**Requirements**
Repeat exactly, and only, the lines from the one containing "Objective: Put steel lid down" through the end of the records.

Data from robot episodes
** BEGIN **
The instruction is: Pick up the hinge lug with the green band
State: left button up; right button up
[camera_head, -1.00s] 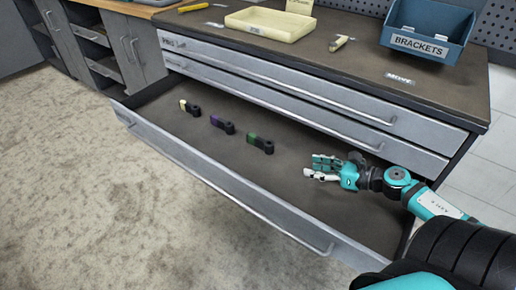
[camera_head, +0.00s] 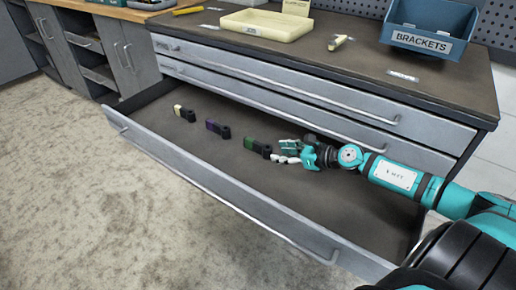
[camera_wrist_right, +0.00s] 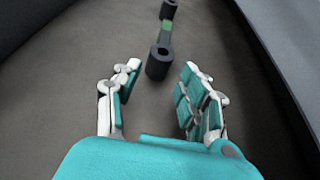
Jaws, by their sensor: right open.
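The hinge lug with the green band (camera_head: 254,146) lies in the open drawer, the rightmost of three dark lugs. Its ring end points toward my right gripper. My right gripper (camera_head: 284,153) is low in the drawer, open and empty, just right of this lug. In the right wrist view the lug (camera_wrist_right: 161,55) lies ahead of the gap between the open fingers (camera_wrist_right: 160,80), ring end nearest, with green behind it. A purple-banded lug (camera_head: 217,128) and a pale yellow-banded lug (camera_head: 184,113) lie farther left. My left gripper is not in view.
The drawer's front wall (camera_head: 220,195) and the closed drawer fronts (camera_head: 290,85) border the lugs. On the cabinet top are a cream tray (camera_head: 266,25), a blue brackets bin (camera_head: 428,27) and a small pale part (camera_head: 339,42). The drawer floor around the lugs is clear.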

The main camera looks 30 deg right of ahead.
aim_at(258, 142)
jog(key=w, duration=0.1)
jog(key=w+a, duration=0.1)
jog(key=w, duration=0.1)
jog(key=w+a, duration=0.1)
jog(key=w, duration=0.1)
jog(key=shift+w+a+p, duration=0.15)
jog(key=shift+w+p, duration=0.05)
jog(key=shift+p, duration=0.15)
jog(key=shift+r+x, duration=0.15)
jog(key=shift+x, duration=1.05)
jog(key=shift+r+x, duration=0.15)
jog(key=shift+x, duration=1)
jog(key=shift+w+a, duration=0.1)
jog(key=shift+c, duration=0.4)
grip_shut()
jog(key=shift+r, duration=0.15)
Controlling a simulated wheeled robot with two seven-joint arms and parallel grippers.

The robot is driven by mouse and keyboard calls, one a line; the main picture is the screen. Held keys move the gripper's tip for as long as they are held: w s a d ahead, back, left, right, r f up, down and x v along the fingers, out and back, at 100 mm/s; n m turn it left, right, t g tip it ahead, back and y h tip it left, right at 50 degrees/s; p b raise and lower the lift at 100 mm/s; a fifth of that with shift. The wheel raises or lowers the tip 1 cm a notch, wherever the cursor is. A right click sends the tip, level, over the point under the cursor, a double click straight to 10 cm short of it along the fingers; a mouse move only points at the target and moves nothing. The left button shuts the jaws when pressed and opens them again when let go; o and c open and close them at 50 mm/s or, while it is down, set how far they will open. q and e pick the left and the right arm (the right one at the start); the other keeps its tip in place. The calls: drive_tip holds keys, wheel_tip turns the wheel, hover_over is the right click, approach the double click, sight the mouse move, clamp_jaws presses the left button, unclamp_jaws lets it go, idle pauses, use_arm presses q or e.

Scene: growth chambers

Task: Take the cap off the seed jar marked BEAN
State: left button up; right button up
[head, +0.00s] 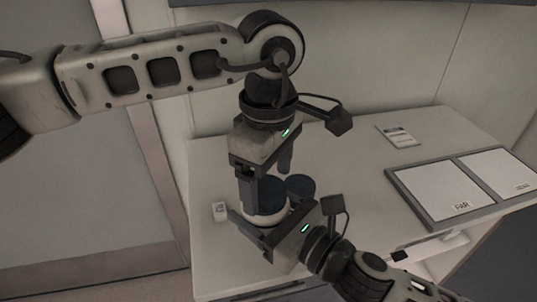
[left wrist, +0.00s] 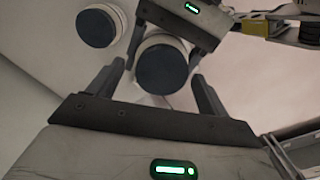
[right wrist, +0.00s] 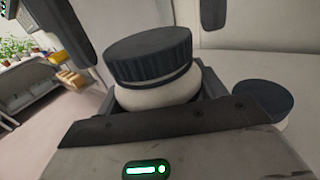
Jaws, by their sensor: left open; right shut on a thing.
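A white jar with a ridged dark blue cap (head: 266,196) stands near the table's left front; the cap is on. The jar's white body (right wrist: 155,94) sits between the fingers of my right gripper (head: 266,217), which is shut on it below the cap. My left gripper (head: 264,182) is open and points down over the jar, with a finger on either side of the cap. In the left wrist view the cap (left wrist: 162,68) lies between its fingertips. A second dark-capped jar (head: 300,187) stands close beside it. I can read no jar marking.
A small white card (head: 220,211) stands left of the jars. A grey-framed tray (head: 424,213) with two pale panels, one marked FAR, lies at the right. A small booklet (head: 397,135) lies at the back. The table between is clear.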

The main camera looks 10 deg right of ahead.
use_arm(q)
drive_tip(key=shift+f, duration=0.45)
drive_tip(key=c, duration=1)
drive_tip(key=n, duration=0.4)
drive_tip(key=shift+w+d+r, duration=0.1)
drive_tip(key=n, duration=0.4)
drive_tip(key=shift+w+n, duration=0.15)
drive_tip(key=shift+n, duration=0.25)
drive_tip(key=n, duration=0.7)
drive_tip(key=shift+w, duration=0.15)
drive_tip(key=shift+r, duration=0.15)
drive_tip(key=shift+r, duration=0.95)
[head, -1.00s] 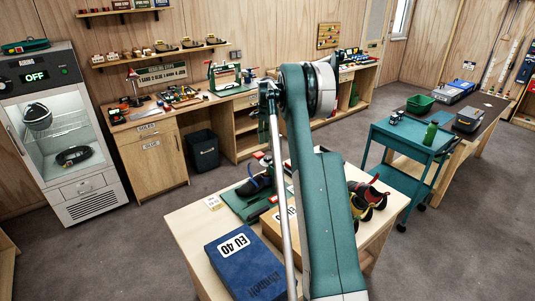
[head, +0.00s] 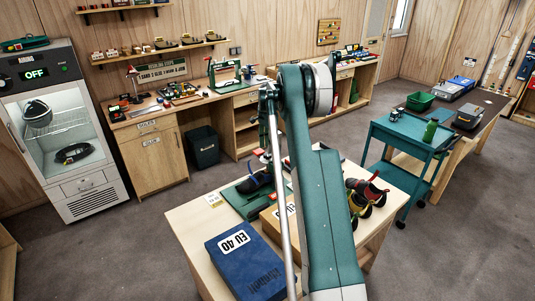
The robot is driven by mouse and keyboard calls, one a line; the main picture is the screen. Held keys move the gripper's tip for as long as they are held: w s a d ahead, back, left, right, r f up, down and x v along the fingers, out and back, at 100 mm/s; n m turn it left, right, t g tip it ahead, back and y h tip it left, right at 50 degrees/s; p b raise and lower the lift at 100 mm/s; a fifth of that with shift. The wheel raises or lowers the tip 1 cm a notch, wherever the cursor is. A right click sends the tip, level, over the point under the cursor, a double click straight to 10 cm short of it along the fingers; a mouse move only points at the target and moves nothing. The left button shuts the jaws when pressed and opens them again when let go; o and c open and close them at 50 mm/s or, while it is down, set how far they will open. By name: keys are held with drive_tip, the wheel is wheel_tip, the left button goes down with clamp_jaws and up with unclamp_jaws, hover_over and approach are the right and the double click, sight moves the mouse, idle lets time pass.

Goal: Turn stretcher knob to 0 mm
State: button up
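The stretcher (head: 248,205) is a green base on the pale wooden table, with a dark blue shoe (head: 252,184) on it. Its right part is behind my arm, and I cannot make out the knob or its millimetre setting. My teal arm and a thin silver rod cross the middle of the head view, in front of the table. A dark part of my arm's far end shows left of the rod, above the shoe. My gripper's fingers are hidden behind the arm, so their contact with the knob cannot be seen.
A blue EU 40 box (head: 245,262) and a tan box (head: 270,226) lie at the table's front. Colourful climbing shoes (head: 368,193) stand on the right. A small white card (head: 213,200) lies at the left edge. A teal cart (head: 408,135) stands beyond the table.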

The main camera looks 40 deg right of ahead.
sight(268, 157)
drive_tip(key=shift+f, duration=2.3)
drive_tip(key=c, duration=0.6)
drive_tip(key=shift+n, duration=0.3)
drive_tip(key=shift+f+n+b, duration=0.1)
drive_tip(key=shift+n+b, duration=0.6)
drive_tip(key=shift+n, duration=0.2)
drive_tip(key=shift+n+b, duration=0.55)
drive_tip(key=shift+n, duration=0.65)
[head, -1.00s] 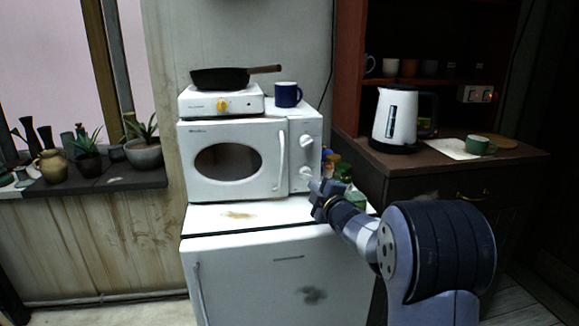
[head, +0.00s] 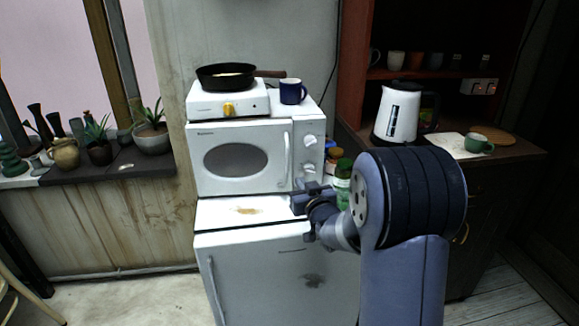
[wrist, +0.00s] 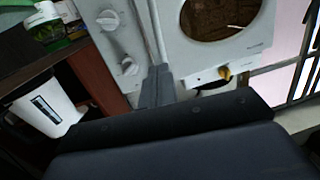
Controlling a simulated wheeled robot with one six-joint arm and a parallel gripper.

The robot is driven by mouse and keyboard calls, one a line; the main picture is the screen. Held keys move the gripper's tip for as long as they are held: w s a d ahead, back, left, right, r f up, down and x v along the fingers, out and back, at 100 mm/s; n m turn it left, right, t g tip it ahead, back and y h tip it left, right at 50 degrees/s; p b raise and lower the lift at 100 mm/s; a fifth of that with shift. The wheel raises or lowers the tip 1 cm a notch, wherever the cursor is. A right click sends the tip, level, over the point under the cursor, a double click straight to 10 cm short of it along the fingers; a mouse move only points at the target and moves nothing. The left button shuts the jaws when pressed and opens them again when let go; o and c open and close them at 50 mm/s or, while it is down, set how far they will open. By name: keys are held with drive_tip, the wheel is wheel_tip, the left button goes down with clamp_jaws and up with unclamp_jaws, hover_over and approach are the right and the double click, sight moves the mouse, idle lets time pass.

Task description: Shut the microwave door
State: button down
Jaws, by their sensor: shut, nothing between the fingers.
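The white microwave (head: 205,132) stands on a white fridge (head: 280,285). Its door (head: 238,184), with an oval window and a vertical handle (head: 287,160), looks flush or nearly flush with the front; a small gap cannot be ruled out. My gripper (head: 302,199) is shut and empty, low in front of the microwave near the handle's lower end and the control panel. In the wrist view my fingers (wrist: 157,86) are together beside the pale handle bar (wrist: 157,35), between the knobs and the oval window. I cannot tell whether they touch it.
On top of the microwave are a hot plate (head: 212,104) with a black pan (head: 224,76) and a blue mug (head: 293,92). Jars (head: 343,180) stand to its right. A white kettle (head: 397,115) and a green mug (head: 476,143) are on the wooden cabinet.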

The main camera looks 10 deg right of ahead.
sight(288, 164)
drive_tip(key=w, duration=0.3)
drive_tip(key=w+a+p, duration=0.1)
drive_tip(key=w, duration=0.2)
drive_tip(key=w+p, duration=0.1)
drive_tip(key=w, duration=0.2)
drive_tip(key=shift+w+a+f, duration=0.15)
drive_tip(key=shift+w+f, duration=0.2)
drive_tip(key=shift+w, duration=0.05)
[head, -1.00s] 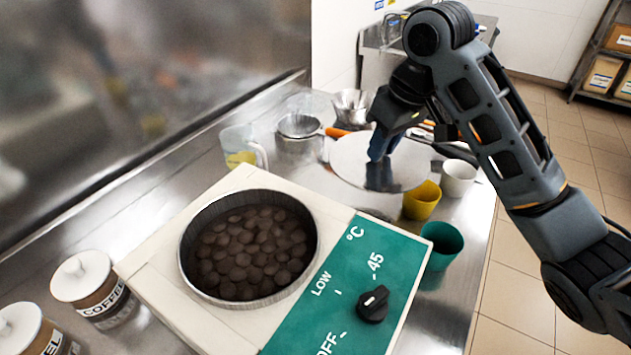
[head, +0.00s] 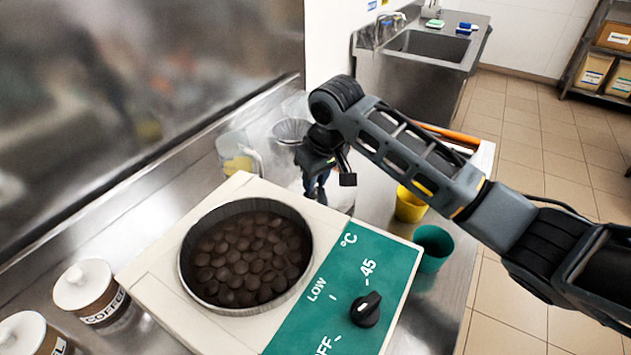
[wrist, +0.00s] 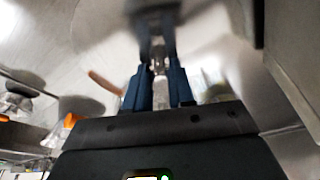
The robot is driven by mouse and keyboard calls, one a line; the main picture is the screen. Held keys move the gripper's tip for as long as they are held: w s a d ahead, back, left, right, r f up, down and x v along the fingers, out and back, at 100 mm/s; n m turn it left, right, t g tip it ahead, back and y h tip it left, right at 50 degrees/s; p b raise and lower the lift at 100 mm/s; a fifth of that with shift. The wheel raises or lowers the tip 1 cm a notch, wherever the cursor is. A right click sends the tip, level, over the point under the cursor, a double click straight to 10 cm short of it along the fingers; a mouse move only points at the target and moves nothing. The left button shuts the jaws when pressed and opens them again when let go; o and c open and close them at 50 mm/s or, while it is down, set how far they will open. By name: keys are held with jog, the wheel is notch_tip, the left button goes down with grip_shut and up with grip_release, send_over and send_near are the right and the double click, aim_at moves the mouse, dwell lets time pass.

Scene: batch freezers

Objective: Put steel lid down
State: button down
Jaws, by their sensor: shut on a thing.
** END **
**Solution for this exercise**
Objective: Put steel lid down
State: button down
Jaws, by their sensor: shut on a thing.

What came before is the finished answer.